On Stability and Robustness of Diffusion Posterior Sampling for Bayesian Inverse Problems
Yiming Yang, Xiaoyuan Cheng, Yi He, Kaiyu Li, Wenxuan Yuan, Zhuo Sun
TL;DR
This work analyzes diffusion-prior methods for Bayesian inverse problems, proving that diffusion posterior sampling (DPS) is stable with respect to measurement noise but can be fragile under likelihood misspecification. To address this, the authors introduce Robust Diffusion Posterior (RDP), a modular generalized Bayesian framework that adaptively down-weights problematic measurements via an IMQ-based per-coordinate weighting, yielding a uniformly bounded posterior influence function. Theoretical results show DPS stability and bound the posterior error under noise, while RDP provides robust guarantees with a quantified bias that vanishes as the robustness parameter grows.

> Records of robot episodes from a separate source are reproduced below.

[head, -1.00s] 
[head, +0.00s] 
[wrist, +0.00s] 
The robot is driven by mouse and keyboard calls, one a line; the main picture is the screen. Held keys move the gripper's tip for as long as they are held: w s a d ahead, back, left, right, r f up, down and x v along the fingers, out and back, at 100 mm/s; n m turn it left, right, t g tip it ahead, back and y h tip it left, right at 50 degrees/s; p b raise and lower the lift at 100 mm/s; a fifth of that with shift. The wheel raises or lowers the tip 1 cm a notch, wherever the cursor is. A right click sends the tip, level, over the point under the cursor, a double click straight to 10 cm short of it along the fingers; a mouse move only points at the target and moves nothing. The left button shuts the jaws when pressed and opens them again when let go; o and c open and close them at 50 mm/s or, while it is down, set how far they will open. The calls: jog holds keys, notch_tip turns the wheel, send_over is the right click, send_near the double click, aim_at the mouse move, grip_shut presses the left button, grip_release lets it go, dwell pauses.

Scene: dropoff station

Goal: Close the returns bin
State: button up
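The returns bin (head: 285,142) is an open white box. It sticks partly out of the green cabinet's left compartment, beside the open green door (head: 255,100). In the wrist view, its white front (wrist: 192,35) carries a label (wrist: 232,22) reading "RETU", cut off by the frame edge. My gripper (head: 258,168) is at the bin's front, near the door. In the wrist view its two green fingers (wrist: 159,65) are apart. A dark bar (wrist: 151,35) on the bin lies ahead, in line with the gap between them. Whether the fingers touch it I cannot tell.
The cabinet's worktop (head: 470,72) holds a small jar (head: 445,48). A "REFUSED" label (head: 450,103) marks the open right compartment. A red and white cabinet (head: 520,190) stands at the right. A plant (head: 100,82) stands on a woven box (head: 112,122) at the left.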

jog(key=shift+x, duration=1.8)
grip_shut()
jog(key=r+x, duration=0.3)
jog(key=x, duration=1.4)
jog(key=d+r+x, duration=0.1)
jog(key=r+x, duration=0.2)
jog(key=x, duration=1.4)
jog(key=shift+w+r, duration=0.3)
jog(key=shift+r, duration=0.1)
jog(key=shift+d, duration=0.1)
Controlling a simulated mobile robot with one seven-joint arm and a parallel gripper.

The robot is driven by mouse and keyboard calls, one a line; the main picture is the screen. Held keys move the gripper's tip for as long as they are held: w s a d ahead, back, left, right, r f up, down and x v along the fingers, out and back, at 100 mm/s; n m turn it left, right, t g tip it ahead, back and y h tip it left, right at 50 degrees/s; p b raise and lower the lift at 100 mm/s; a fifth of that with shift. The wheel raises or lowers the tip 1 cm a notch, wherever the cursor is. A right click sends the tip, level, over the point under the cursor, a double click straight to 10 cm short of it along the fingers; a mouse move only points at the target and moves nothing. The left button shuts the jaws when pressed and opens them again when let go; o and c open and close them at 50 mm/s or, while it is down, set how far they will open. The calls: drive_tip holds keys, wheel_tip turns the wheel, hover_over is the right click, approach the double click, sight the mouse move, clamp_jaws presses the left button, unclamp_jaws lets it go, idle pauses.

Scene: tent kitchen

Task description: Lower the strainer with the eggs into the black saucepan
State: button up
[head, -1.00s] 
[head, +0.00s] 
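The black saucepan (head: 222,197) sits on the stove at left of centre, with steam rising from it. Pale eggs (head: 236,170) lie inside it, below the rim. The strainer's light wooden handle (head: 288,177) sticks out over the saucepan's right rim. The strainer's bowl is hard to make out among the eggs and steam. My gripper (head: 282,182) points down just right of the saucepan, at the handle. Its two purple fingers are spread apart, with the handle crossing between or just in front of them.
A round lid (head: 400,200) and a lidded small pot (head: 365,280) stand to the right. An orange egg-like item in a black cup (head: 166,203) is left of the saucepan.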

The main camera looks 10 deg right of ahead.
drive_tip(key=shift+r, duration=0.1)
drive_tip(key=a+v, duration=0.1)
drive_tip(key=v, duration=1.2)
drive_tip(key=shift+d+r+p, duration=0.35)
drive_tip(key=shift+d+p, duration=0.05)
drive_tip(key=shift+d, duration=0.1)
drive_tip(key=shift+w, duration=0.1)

Empirically, RDP improves robustness across diverse scientific IPs and natural-image tasks, maintaining performance under well-specified likelihoods and substantially mitigating artifacts under heavy-tailed noise and outliers. The approach is readily compatible with existing gradient-based diffusion samplers, offering a practical path to robust Bayesian inference in high-dimensional inverse problems.
Abstract
Diffusion models have recently emerged as powerful learned priors for Bayesian inverse problems (BIPs). Diffusion-based solvers rely on a presumed likelihood for the observations in BIPs to guide the generation process. However, the link between likelihood and recovery quality for BIPs is unclear in previous works. We bridge this gap by characterizing the posterior approximation error and proving the \emph{stability} of the diffusion-based solvers. Meanwhile, an immediate result of our findings on stability demonstrates the lack of robustness in diffusion-based solvers, which remains unexplored. This can degrade performance when the presumed likelihood mismatches the unknown true data generation processes. To address this issue, we propose a simple yet effective solution, \emph{robust diffusion posterior sampling}, which is provably \emph{robust} and compatible with existing gradient-based posterior samplers. Empirical results on scientific inverse problems and natural image tasks validate the effectiveness and robustness of our method, showing consistent performance improvements under challenging likelihood misspecifications.